INSTRUCTIONS FOR THE TASK: Exactly repeat the material, dropping every picture from the copy.

COLLECTED MATERIAL:

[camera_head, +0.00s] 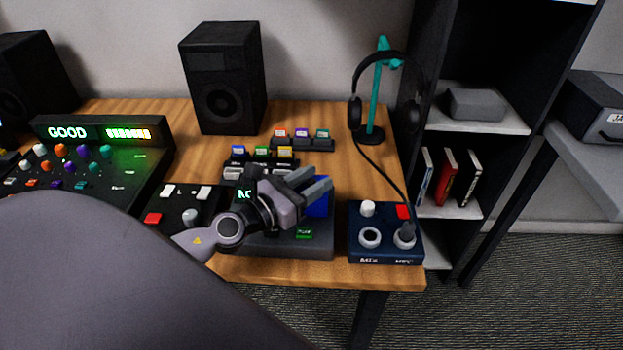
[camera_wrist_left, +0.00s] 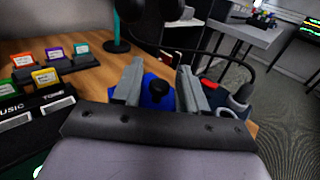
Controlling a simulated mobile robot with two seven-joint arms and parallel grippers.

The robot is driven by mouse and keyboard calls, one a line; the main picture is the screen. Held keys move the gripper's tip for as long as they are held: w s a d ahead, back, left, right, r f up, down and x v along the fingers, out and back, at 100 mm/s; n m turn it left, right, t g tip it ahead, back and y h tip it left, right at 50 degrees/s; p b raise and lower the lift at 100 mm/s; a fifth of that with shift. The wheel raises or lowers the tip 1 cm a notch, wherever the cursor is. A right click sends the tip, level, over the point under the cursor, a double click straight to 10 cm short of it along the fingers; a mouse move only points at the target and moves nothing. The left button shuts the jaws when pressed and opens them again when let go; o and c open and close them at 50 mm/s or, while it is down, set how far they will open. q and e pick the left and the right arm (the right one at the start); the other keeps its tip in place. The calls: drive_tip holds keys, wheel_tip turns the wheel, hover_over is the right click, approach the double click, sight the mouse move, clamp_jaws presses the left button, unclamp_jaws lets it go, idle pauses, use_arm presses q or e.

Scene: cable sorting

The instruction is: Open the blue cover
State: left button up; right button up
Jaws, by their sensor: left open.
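The blue cover (camera_head: 318,206) is on the dark console (camera_head: 290,243) at the middle front of the desk. My left gripper (camera_head: 318,184) is open over the console. In the head view the gripper hides part of the cover and console. I cannot tell how far the fingertips are above the cover. My right gripper is not in view.
A blue box (camera_head: 385,247) with knobs and a red button stands right of the console. Racks of coloured cartridges (camera_head: 302,143) stand behind it. A headphone stand (camera_head: 375,95) with headphones is at the back right. A lit mixer (camera_head: 85,160) is at the left.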

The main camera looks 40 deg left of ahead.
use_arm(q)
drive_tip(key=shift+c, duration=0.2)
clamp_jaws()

THE COMPLETED TASK:
[camera_head, +0.00s] 
[camera_wrist_left, +0.00s] 
Controlling a simulated mobile robot with two seven-joint arms and parallel grippers.

The robot is driven by mouse and keyboard calls, one a line; the main picture is the screen. Held keys move the gripper's tip for as long as they are held: w s a d ahead, back, left, right, r f up, down and x v along the fingers, out and back, at 100 mm/s; n m turn it left, right, t g tip it ahead, back and y h tip it left, right at 50 degrees/s; p b raise and lower the lift at 100 mm/s; a fifth of that with shift. The wheel raises or lowers the tip 1 cm a notch, wherever the cursor is. A right click sends the tip, level, over the point under the cursor, a double click straight to 10 cm short of it along the fingers; a mouse move only points at the target and moves nothing. The left button shuts the jaws when pressed and opens them again when let go; o and c open and close them at 50 mm/s or, while it is down, set how far they will open. q and e pick the left and the right arm (the right one at the start); the other keeps its tip in place. The calls: drive_tip holds keys, wheel_tip turns the wheel, hover_over is the right click, approach the double click, sight the mouse move, clamp_jaws presses the left button, unclamp_jaws lets it go, idle pauses, use_arm presses q or e.

Scene: cable sorting

The instruction is: Open the blue cover
State: left button up; right button up
Jaws, by their sensor: left open.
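The blue cover (camera_head: 318,206) is on the dark console (camera_head: 290,243) at the middle front of the desk. My left gripper (camera_head: 318,184) is open over the console. In the head view the gripper hides part of the cover and console. I cannot tell how far the fingertips are above the cover. My right gripper is not in view.
A blue box (camera_head: 385,247) with knobs and a red button stands right of the console. Racks of coloured cartridges (camera_head: 302,143) stand behind it. A headphone stand (camera_head: 375,95) with headphones is at the back right. A lit mixer (camera_head: 85,160) is at the left.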

The main camera looks 40 deg left of ahead.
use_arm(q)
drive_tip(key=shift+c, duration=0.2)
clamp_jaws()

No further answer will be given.